Smoked trout rillettes
It’s dawn, and you’re camped at a small creek in the Sierra Nevada foothills, just south of Mammoth, a few hours from the chaos of Los Angeles. Maybe you’re at Rock Creek, maybe McGee Creek. The quaking aspens and pine trees have replaced the city traffic. You grab your lucky wooden creel and stow a cold beer along with your bait and a few extra hooks. The creek bed is steep in places, tight with trees and tall grasses, and you carefully wind your way down toward the water. The cold creek laps against the river rocks and fallen logs. Settling in near a dark hole, you’ve found your first spot, careful to cast no shadow along the water so the fish don’t know you’re there.
Trout fishing is as much about the ritual as it is about getting fish. However you fish — whether by fly or bait — it’s about capturing the right moment, knowing your target and enjoying the game. On a good morning, you can catch your limit in trout: five a day in California, and you can have 10 in your possession at any given time, depending on where you fish (check local regulations and, yes, you need a license). You’re not looking for the stocked trout, which you’ll find in some locations. They’re typically small and will snap at anything. You want the older fish, the ones living in the dark pockets of the river or the natural dams formed from the fallen trees. These are the ones that know the game, won’t fall for any bait — and taste the best.
After you land one — fighting with the line, slowly tiring the trout as you reel it in — you want to honor it. Cook it right, so that your meal will be as enjoyable as your afternoon on the water.
As trout season ends quickly — typically in November — and there are times when you won’t be able to hook the right fish, there’s no shame in buying your trout instead of catching it. And there are many, many fans of trout meunière who wouldn’t know a fishing rod from a pool cue. In that case, stop by a good fish market before your dinner. If you buy, look for fish that smells like the river — not fish that smells “fishy” — with clear eyes and firm, clean flesh.
You don’t have to do much to make a great meal out of trout, at the campsite, over the proper grill or even at home in your kitchen. Chef Michael Cimarusti, who loved fishing as a kid so much he opened a pair of seafood restaurants, has a three-step recipe for frying trout. Just coat the cleaned fish with seasoned flour, then pan-fry them in a little bacon grease and browned butter. A squeeze of lemon and you’re done.
If you want to dress your trout up a bit, add cornmeal to the flour mixture. Or stuff the fish with thinly sliced lemon, capers and parsley, and grill them over the fire. The aroma will tell you when the fish is ready.
If you’re a fan of fishing, odds are you’ll have more than enough trout to take home. Store the fish in an ice chest lined with dry ice; the frozen fish will keep until you get them home. With the fish you’ve kept, brine them with a little garlic, shallot, lemon and bay leaf, then hot-smoke them over alder wood. The trout will be ready in about an hour, their skins caramelized and perfumed by the wood.
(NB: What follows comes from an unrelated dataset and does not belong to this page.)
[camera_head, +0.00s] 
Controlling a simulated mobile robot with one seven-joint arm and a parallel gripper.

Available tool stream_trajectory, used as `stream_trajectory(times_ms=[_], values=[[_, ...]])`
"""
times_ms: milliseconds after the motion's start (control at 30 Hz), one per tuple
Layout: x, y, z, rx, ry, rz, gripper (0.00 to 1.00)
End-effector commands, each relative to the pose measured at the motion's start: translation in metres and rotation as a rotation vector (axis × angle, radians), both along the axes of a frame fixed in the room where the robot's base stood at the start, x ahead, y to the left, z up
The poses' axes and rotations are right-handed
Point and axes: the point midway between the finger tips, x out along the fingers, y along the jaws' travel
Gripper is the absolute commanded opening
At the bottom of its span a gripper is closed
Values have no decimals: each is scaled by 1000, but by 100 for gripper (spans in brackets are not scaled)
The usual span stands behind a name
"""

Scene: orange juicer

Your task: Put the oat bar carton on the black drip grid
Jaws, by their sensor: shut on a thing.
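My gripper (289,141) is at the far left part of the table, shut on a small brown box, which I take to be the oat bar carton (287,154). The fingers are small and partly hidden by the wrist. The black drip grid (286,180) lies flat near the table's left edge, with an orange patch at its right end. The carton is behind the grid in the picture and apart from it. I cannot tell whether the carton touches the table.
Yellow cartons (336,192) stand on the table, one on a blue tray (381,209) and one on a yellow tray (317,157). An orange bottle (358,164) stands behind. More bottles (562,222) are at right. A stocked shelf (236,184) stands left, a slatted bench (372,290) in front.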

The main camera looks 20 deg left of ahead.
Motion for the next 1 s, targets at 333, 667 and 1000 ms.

Serve or share the smoked trout as-is, or flake it and make rillettes. Smoked trout makes a perfect dip, great for serving to friends as you regale them with your big fish stories. And if you never made it out of town? That fish story just got bigger.
In a large bowl, whisk together the crème fraîche, yogurt, horseradish, lemon zest and juice, dill, chives, parsley and pepper. Fold in the flaked trout. This makes almost 4 cups rillettes, which will keep, covered and refrigerated, up to 5 days.